• **Aim of the task**: Everything from the first line of the entries below through the line holding "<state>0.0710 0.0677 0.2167" must be printed exactly as written.
+++ Data excerpts
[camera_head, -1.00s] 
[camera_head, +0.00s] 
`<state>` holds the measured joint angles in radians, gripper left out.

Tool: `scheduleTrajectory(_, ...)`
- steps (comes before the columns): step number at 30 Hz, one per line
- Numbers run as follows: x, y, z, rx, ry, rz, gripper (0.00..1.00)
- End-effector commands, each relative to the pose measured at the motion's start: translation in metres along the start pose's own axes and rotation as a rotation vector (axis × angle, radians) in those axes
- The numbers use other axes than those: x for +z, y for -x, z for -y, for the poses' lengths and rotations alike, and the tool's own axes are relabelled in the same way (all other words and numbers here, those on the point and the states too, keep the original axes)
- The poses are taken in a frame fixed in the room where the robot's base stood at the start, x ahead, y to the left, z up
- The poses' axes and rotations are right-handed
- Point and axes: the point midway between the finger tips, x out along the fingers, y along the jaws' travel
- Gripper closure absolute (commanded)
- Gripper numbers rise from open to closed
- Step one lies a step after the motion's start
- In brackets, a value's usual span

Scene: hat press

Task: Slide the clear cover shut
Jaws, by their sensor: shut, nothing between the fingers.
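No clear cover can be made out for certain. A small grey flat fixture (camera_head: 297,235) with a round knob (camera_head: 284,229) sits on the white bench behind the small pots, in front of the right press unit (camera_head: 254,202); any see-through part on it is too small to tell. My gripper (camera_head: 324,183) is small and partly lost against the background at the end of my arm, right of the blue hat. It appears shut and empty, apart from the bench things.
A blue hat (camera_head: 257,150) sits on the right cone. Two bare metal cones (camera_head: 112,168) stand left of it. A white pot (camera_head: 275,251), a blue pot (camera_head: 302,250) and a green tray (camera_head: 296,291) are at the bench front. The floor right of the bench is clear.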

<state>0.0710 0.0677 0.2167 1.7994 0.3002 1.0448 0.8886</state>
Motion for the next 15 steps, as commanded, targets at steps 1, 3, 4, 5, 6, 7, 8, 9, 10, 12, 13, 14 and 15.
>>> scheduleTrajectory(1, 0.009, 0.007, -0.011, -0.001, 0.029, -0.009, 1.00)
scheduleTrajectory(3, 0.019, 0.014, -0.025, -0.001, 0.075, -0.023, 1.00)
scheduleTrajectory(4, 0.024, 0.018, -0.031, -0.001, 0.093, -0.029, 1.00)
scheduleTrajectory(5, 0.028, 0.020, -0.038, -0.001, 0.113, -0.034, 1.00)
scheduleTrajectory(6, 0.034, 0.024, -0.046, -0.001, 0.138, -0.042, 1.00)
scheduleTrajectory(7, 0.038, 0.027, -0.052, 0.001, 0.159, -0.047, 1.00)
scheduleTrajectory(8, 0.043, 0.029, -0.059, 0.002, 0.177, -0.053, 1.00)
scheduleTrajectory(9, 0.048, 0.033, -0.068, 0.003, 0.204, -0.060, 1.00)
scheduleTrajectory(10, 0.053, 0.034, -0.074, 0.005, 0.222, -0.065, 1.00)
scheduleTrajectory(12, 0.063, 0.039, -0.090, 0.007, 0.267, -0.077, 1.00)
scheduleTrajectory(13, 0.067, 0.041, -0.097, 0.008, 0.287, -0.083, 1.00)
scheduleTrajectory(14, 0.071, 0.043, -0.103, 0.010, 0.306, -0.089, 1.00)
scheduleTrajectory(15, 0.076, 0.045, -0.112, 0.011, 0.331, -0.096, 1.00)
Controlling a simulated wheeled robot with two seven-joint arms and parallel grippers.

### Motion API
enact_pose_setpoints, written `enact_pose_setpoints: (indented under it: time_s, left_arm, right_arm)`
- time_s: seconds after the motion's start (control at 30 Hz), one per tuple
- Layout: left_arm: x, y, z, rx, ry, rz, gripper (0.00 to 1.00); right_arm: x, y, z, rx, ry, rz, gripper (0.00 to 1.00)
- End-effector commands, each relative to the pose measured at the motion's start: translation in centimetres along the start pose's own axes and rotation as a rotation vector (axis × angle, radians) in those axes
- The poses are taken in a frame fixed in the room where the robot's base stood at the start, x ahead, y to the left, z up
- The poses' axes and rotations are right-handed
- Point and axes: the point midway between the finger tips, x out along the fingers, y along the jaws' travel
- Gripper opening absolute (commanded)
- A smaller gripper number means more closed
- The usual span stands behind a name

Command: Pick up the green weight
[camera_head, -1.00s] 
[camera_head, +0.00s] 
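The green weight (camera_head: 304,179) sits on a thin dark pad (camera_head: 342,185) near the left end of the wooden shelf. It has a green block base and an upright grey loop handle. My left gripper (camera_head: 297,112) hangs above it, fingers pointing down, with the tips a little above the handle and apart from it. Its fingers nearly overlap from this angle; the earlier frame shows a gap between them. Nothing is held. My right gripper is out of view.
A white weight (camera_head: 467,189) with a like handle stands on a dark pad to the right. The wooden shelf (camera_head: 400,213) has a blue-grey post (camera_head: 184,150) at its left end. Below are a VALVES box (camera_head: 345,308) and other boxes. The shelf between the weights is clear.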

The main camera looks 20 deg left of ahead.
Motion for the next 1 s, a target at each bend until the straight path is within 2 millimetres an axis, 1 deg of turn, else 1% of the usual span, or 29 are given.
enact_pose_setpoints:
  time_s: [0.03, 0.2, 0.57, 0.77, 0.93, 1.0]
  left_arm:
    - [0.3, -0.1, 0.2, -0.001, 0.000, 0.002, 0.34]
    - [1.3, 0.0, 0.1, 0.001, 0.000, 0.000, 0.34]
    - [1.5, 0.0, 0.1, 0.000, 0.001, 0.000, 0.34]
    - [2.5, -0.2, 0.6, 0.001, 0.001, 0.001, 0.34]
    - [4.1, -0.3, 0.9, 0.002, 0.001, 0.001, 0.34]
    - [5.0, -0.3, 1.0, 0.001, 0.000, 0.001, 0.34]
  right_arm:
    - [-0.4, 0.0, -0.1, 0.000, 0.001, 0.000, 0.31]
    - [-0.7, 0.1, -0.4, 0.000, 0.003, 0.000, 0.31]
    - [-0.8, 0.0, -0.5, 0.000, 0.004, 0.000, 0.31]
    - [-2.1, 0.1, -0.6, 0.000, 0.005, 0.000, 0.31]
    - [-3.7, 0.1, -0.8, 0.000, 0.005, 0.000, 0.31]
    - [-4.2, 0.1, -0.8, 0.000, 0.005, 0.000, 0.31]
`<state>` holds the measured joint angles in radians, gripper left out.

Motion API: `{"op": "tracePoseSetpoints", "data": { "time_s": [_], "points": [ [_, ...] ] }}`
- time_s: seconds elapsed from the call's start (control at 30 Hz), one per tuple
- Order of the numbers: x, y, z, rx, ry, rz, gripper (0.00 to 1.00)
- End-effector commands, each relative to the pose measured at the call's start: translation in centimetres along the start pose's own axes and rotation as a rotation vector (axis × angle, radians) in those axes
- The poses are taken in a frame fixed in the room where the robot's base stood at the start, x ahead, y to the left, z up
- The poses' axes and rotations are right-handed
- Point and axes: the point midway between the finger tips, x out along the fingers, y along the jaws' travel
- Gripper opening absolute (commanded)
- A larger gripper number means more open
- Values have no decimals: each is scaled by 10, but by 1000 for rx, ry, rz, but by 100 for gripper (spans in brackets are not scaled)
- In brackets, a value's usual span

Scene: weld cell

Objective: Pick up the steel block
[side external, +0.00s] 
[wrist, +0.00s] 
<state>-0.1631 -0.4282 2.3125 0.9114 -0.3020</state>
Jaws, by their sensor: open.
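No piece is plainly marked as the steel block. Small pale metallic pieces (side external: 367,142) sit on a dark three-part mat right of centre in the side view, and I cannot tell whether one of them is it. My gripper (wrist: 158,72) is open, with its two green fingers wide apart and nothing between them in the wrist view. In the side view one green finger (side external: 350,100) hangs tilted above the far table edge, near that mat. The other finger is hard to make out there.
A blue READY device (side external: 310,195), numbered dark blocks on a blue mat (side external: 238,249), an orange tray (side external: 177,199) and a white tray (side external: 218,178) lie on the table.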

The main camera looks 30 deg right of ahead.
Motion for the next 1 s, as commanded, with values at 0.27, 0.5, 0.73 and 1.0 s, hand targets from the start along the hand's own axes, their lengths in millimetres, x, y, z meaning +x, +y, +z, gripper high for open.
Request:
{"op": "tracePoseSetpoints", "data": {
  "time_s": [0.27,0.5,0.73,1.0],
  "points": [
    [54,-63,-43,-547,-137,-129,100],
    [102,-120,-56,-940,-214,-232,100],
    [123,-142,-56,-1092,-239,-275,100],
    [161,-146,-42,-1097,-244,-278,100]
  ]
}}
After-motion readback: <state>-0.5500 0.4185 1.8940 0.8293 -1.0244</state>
++++++
• **Output for this task**:
[camera_head, -1.00s] 
[camera_head, +0.00s] 
`<state>` holds the measured joint angles in radians, gripper left out.

Tool: `scheduleTrajectory(_, ...)`
- steps (comes before the columns): step number at 30 Hz, one per line
- Numbers run as follows: x, y, z, rx, ry, rz, gripper (0.00..1.00)
- End-effector commands, each relative to the pose measured at the motion's start: translation in metres along the start pose's own axes and rotation as a rotation vector (axis × angle, radians) in those axes
- The numbers use other axes than those: x for +z, y for -x, z for -y, for the poses' lengths and rotations alike, and the tool's own axes are relabelled in the same way (all other words and numbers here, those on the point and the states too, keep the original axes)
- The poses are taken in a frame fixed in the room where the robot's base stood at the start, x ahead, y to the left, z up
- The poses' axes and rotations are right-handed
- Point and axes: the point midway between the finger tips, x out along the fingers, y along the jaws' travel
- Gripper closure absolute (commanded)
- Gripper numbers rise from open to closed
- Step one lies a step after the motion's start
- In brackets, a value's usual span

Scene: hat press

Task: Slide the clear cover shut
Jaws, by their sensor: shut, nothing between the fingers.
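No clear cover can be made out for certain. A small grey flat fixture (camera_head: 297,235) with a round knob (camera_head: 284,229) sits on the white bench behind the small pots, in front of the right press unit (camera_head: 254,202); any see-through part on it is too small to tell. My gripper (camera_head: 324,183) is small and partly lost against the background at the end of my arm, right of the blue hat. It appears shut and empty, apart from the bench things.
A blue hat (camera_head: 257,150) sits on the right cone. Two bare metal cones (camera_head: 112,168) stand left of it. A white pot (camera_head: 275,251), a blue pot (camera_head: 302,250) and a green tray (camera_head: 296,291) are at the bench front. The floor right of the bench is clear.

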<state>0.0710 0.0677 0.2167 1.7994 0.3002 1.0448 0.8886</state>

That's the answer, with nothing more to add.